Further efforts to improve the Confederation began in 1834 with the establishment of a customs union, the Zollverein. In 1834, the Prussian regime sought to stimulate wider trade advantages and industrialism by decree—a logical continuation of the program of Stein and Hardenberg less than two decades earlier. Historians have seen three Prussian goals: as a political tool to eliminate Austrian influence in Germany; as a way to improve the economies; and to strengthen Germany against potential French aggression while reducing the economic independence of smaller states.

Inadvertently, these reforms sparked the unification movement and augmented a middle class demanding further political rights, but at the time backwardness and Prussia’s fears of its stronger neighbors were greater concerns. The customs union opened up a common market, ended tariffs between states, and standardized weights, measures, and currencies within member states (excluding Austria), forming the basis of a proto-national economy.
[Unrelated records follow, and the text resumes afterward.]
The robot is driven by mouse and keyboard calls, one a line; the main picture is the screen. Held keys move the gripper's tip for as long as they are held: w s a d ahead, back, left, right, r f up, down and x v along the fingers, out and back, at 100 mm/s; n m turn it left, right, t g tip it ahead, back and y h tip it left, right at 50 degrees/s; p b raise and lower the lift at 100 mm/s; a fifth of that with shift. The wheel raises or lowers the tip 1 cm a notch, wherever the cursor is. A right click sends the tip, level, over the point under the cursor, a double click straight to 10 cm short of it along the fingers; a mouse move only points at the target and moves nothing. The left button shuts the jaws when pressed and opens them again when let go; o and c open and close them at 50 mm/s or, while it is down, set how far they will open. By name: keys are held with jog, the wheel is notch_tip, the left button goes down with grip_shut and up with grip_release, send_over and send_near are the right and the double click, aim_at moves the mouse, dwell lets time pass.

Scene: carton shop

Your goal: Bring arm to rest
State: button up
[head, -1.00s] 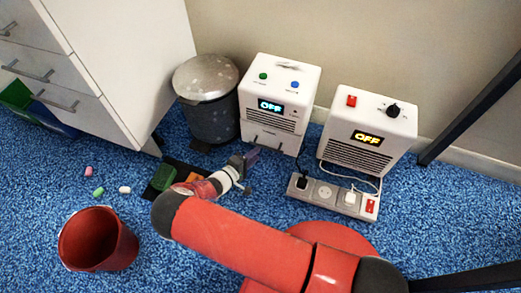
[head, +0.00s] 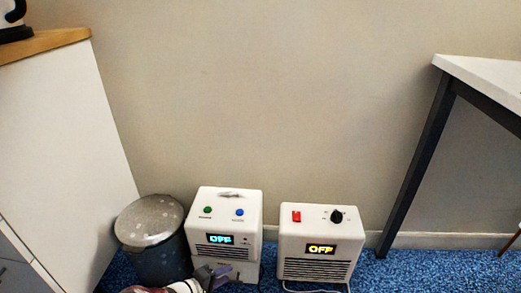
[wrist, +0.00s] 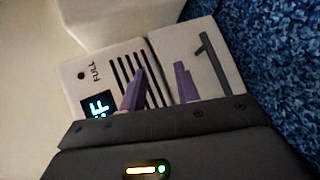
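My gripper (head: 213,277) shows at the bottom edge of the head view, in front of the left white appliance (head: 228,229). In the wrist view its two purple fingers (wrist: 159,88) stand apart with nothing between them, so it is open and empty. Beyond the fingers, the wrist view shows the front of a white appliance (wrist: 178,62) with a vent grille, a display, a dark handle and the word FULL. Most of my arm is below the head view and hidden.
A lidded grey bin (head: 152,240) stands left of the left appliance. A white cabinet (head: 60,150) is at left, a table (head: 490,80) at right. A wall (head: 270,100) closes the back.

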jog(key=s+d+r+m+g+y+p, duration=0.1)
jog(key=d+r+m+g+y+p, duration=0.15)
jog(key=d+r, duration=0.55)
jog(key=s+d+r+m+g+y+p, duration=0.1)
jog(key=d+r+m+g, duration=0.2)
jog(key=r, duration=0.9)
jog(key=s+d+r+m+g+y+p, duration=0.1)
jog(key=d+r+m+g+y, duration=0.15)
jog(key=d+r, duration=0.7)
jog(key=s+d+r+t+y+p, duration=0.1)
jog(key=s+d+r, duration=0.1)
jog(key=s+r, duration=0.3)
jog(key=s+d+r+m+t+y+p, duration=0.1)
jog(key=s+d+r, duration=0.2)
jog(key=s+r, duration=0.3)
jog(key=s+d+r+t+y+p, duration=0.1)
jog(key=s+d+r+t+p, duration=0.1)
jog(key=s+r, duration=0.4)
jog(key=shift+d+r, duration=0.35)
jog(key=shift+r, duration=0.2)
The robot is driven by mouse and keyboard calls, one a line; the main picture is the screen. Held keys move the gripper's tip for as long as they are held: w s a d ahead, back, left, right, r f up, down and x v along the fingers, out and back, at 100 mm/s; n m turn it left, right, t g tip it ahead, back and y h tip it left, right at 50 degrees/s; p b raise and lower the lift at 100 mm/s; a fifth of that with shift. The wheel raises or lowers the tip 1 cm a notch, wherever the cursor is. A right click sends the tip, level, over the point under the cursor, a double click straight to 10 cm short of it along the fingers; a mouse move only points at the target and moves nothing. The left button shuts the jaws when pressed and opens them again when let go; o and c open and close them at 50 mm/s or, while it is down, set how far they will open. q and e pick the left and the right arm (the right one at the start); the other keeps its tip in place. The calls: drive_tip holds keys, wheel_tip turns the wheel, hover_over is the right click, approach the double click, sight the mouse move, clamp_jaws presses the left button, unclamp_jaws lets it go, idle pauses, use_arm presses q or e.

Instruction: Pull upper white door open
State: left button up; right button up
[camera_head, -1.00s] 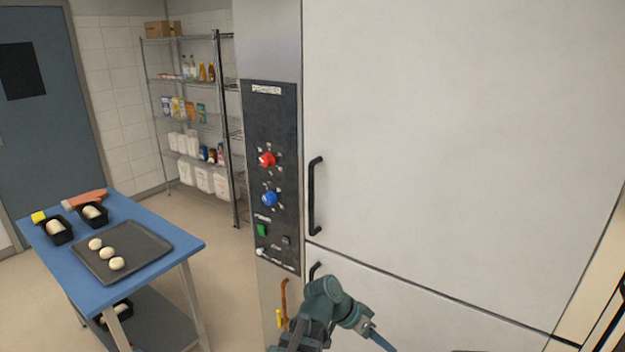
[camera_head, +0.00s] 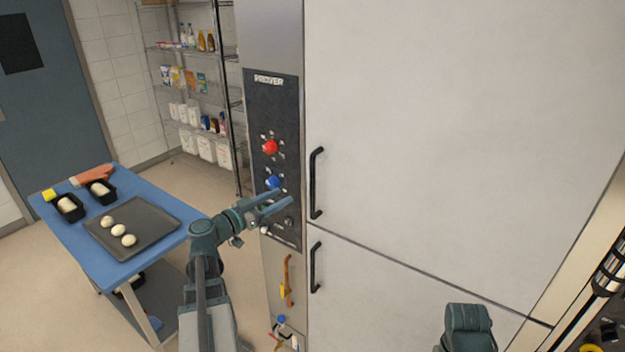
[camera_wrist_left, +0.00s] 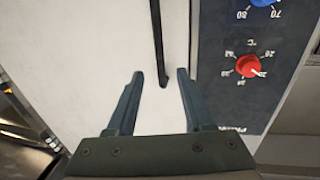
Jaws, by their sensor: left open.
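The upper white door (camera_head: 450,120) of the prover fills the middle and right of the head view and looks closed. Its black vertical bar handle (camera_head: 316,183) is at its lower left edge. My left gripper (camera_head: 287,199) is open and empty, in front of the control panel, just left of the handle's lower part. In the left wrist view the handle (camera_wrist_left: 157,35) shows beyond the open fingers of my left gripper (camera_wrist_left: 160,76), its end roughly in line with the gap between the tips. Whether it lies between them in depth is unclear. My right gripper is not seen.
The panel (camera_head: 272,110) carries a red knob (camera_head: 270,147) and a blue knob (camera_head: 272,182). A lower door (camera_head: 390,300) with its own handle (camera_head: 315,267) sits below. A blue table (camera_head: 70,225) with a dough tray (camera_head: 165,228) stands left.

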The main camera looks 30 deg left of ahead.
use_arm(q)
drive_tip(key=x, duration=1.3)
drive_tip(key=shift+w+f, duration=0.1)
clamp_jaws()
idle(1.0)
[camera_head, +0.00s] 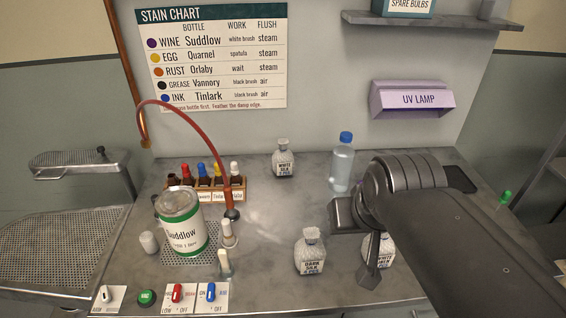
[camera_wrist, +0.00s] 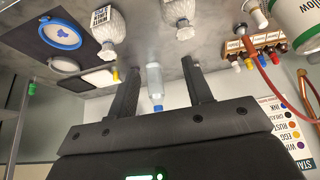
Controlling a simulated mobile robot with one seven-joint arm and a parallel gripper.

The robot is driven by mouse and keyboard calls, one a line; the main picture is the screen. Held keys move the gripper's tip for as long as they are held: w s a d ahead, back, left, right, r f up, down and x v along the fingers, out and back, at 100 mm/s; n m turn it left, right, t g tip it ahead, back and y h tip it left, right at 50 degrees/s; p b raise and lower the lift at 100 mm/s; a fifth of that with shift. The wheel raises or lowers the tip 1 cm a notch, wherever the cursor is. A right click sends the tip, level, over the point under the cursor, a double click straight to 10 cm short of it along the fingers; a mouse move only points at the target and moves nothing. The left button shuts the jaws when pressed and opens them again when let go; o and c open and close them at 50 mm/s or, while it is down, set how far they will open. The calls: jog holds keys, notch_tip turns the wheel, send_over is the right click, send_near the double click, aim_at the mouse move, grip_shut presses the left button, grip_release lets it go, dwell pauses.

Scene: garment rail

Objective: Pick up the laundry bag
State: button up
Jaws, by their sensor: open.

The map shows that the present-day countries whose territory were partly or entirely located inside the boundaries of the German Confederation are Germany, Austria, Luxembourg, Liechtenstein, Netherlands, Czech Republic, Slovenia, Poland, Belgium, Italy, and Croatia.

German Confederation Map of the German Confederation, circa 1815, following the Congress of Vienna. The territory of the Austrian Empire and Kingdom of Prussia not within the confederation is shown in light green.